Bains is insistent, though, that the story he is telling can only ever be his own, and that any song he writes about history or public figures or marginalized characters can only ever be expressed by him through a lens of personal experience.

“I feel like the last 10 years or so I’ve been working down a certain idea: I’ve been trying to hunt down this kind of budding image that I have in my head,” he says. “And I hope that I’m getting closer to the bone. I’ll never get there, hopefully, but I’ll keep getting closer to it. I guess that’s sort of my back goal.”

Remaining true to his vision—pursuing an honest story and maintaining true artistic motives—is something evident in Bains’ lyrics as much as his actions. During his raucous live shows, his banter mentions the DIY shows that inspire him, creating a metaphor between music’s relationship to corporate entities and stock car racing’s relationship to big business like NASCAR before launching into Dereconstructed anthem “Dirt Track.”
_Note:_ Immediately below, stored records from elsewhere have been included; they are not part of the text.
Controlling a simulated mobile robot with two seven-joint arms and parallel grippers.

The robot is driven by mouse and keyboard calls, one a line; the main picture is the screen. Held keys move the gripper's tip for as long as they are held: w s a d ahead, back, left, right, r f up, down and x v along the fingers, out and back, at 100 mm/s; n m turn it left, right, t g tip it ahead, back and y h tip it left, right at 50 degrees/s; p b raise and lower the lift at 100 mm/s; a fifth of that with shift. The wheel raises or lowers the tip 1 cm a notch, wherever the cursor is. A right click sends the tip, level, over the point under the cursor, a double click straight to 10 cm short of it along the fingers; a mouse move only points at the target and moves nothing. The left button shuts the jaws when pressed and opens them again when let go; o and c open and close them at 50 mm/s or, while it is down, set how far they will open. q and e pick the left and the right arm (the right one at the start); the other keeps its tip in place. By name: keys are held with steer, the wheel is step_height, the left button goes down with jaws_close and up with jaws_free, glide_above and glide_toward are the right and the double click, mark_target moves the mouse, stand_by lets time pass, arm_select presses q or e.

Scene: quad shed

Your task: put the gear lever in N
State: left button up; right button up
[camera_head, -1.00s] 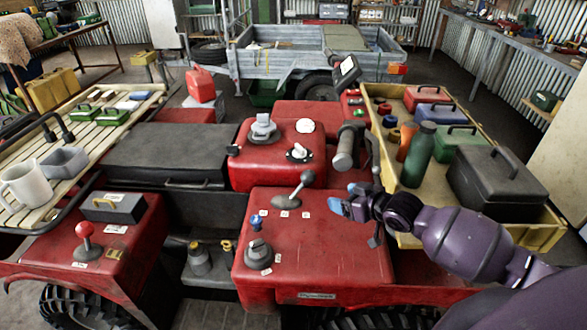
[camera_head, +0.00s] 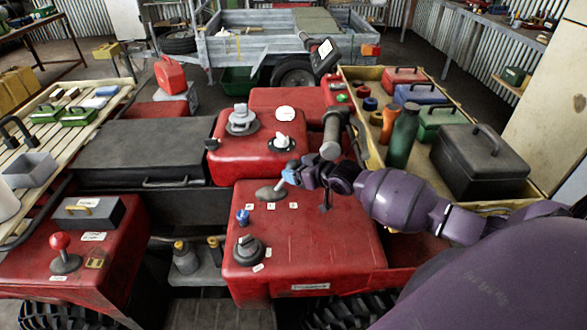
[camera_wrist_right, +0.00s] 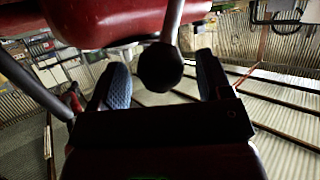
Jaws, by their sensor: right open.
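The gear lever stands on the red body panel (camera_head: 320,240). Its grey base (camera_head: 270,193) shows in the head view, with small white labels (camera_head: 271,206) in front of it; their letters are too small to read. The lever's upper part is mostly hidden by my right gripper (camera_head: 288,174), which is at the knob. In the right wrist view the dark round knob (camera_wrist_right: 160,68) and its shaft sit between the two blue-padded fingers of my right gripper (camera_wrist_right: 164,84). The fingers are open, with gaps on both sides of the knob. My left gripper is not in view.
A grey handlebar grip (camera_head: 330,148) stands just behind my right gripper. A blue knob (camera_head: 242,217) and a dark rotary knob (camera_head: 249,249) sit left of the lever. A tray with a green bottle (camera_head: 402,136) and a black toolbox (camera_head: 478,160) is at right.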

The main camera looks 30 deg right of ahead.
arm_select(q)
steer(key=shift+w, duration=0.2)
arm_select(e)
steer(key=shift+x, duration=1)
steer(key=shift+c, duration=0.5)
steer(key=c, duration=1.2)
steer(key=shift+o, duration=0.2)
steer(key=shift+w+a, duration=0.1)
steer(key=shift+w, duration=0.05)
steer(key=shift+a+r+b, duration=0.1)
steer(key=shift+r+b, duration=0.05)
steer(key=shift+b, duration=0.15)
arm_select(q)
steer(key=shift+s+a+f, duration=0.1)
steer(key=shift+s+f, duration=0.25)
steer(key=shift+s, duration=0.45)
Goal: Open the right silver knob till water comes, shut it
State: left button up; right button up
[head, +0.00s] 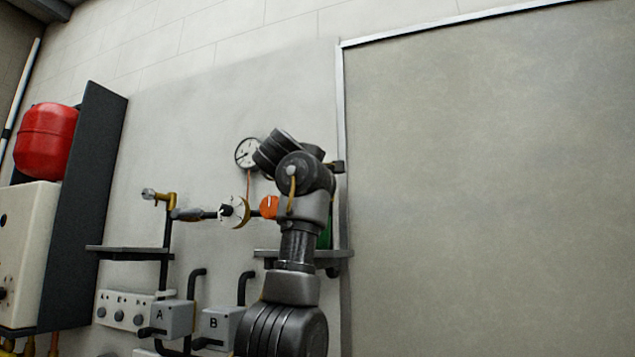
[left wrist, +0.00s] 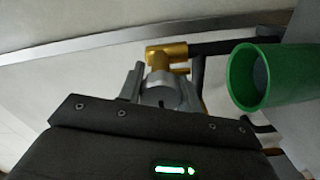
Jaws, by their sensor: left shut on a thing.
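In the left wrist view my left gripper (left wrist: 158,84) is shut on a silver knob (left wrist: 160,97) below a brass valve (left wrist: 166,56). A green cup (left wrist: 240,92) is to the right of the knob, its open mouth towards the camera. No water stream shows. In the head view my arm covers this knob and my fingertips; only a sliver of the green cup (head: 326,236) shows beside the arm. Another silver knob (head: 148,194) sits on a brass valve (head: 167,199) further left, with nothing gripping it. My right gripper is not in view.
A white wheel (head: 235,212), an orange knob (head: 269,207) and a round gauge (head: 247,153) are left of my arm. Dark shelves (head: 128,250) stick out from the wall. Grey boxes (head: 172,318) and pipes are below. A red tank (head: 46,140) hangs far left.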

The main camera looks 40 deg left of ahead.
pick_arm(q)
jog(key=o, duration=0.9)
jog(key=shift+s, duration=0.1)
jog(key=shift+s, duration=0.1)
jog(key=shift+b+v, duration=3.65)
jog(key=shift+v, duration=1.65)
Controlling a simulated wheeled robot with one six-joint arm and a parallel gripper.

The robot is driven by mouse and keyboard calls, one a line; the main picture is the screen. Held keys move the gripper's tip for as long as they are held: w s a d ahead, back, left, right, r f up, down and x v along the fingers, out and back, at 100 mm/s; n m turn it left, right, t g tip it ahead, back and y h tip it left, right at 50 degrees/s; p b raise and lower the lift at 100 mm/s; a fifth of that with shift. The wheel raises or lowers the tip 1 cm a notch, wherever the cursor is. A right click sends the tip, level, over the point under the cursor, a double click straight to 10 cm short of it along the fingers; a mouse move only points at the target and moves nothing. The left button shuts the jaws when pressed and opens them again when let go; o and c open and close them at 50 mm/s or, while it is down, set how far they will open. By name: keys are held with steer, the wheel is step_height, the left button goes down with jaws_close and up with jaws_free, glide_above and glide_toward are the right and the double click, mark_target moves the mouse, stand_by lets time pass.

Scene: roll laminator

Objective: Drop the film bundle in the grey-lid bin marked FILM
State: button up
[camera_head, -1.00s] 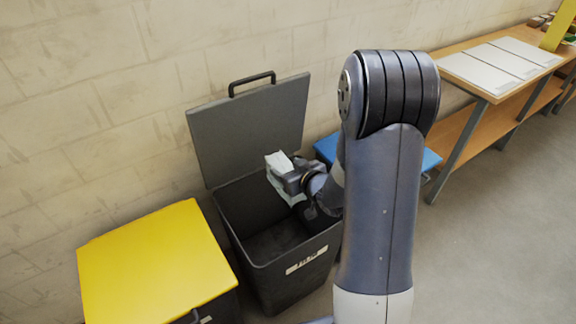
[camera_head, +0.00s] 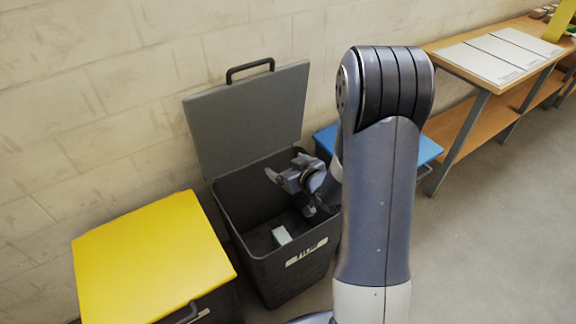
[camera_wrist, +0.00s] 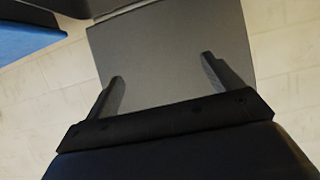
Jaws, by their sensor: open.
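The grey-lid bin (camera_head: 291,262) stands in the middle of the head view, with a white FILM label on its front. Its grey lid (camera_head: 248,117) is raised and leans back toward the wall. The film bundle (camera_head: 281,236), small and pale, is inside the bin, low down near the front wall. My gripper (camera_head: 281,174) is open and empty above the bin's opening, apart from the bundle. In the wrist view my gripper's two fingers (camera_wrist: 164,82) are spread with nothing between them, and the grey lid (camera_wrist: 172,50) shows behind them.
A yellow-lid bin (camera_head: 150,262) stands to the left, its lid closed. A blue lid (camera_head: 427,150) shows partly behind my arm at the right. A wooden bench (camera_head: 472,62) with pale sheets stands further right. Bare floor lies in front of it.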

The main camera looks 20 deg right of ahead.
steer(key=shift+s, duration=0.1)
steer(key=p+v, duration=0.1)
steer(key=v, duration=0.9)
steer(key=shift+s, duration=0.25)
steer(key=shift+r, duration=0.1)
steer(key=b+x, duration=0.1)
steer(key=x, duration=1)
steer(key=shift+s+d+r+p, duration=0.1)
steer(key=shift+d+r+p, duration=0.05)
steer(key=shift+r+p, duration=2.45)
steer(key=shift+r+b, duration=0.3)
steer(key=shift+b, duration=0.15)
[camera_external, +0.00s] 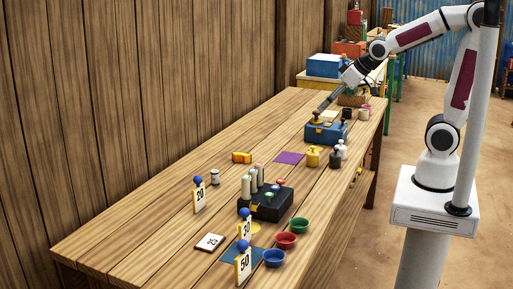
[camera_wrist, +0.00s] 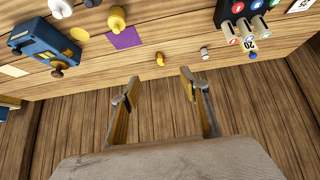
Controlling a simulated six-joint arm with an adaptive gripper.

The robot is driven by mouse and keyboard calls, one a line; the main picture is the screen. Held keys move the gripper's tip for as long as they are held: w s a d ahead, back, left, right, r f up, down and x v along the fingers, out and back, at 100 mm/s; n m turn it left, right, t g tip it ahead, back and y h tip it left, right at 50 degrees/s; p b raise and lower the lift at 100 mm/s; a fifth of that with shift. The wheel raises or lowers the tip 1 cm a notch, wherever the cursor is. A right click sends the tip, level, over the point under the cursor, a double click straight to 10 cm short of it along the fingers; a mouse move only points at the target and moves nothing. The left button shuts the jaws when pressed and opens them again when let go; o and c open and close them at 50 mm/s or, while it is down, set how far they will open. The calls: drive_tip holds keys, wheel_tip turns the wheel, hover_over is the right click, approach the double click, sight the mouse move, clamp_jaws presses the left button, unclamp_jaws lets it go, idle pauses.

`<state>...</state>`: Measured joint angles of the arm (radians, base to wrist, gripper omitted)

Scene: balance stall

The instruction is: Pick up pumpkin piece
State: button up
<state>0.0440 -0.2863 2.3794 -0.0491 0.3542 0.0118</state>
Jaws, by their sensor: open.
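The pumpkin piece (camera_external: 242,157) is a small orange chunk lying on the wooden table, towards the wall side, left of the purple square. It also shows in the wrist view (camera_wrist: 160,59), at upper centre, just past the gap between my fingertips. My gripper (camera_external: 321,108) is above the far part of the table by the blue scale, well apart from the pumpkin piece. In the wrist view my gripper (camera_wrist: 159,76) has its two fingers spread wide with nothing between them.
The blue scale (camera_external: 325,135) stands below my gripper. A purple square (camera_external: 288,158) and yellow weight (camera_external: 313,157) are near it. A small jar (camera_external: 215,177), black rack (camera_external: 265,205) and upright number cards (camera_external: 199,197) stand nearer the camera. A plank wall borders the table's left side.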

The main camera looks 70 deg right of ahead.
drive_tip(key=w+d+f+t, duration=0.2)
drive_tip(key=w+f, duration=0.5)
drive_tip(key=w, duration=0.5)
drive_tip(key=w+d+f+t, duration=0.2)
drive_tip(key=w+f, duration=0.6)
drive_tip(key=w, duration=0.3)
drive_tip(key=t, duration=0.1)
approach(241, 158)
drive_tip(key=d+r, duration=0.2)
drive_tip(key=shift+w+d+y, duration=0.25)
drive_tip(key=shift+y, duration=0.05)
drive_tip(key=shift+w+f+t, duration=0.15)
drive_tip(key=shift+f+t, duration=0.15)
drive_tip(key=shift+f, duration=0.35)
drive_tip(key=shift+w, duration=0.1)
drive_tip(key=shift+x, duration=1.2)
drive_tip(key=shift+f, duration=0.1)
“[Racing] has been described to me as a sport that was built on very much a pastime that was invented by working-class, largely rural communities, and I think it’s always tapped into this populist idea of a normal person achieving heroically,” Bains explains. “I think that NASCAR still sort of portrays itself as continuing that tradition, but from what I understand these days, a ‘normal’ guy—Dale Earnhardt, or Richard Petty, or Red Farmer—would never be able to amass the capital and the crew to compete in a NASCAR race. So to me, the spirit of the thing has been compromised by the consumerist imperative.”

That’s one thing that, talking to Bains, comes through more than anything: remaining devoted to the spirit of creating for intrinsic reasons rather than material ones.

“I am betrothed to the idea of and the goal of creating art for the sake of art, and to detach that from material interests as much as I possibly can,” Bains says. “I would rather just work whatever job for money, and have the art that I create remain un-contradicted, and to remain honest.”

For now, Bains’ honesty is apparent: in his unrestrained lives show, in his wary but boundless appreciation for the city and the region that built him. For music’s sake, let’s hope that his journey towards expressing that honesty is only beginning.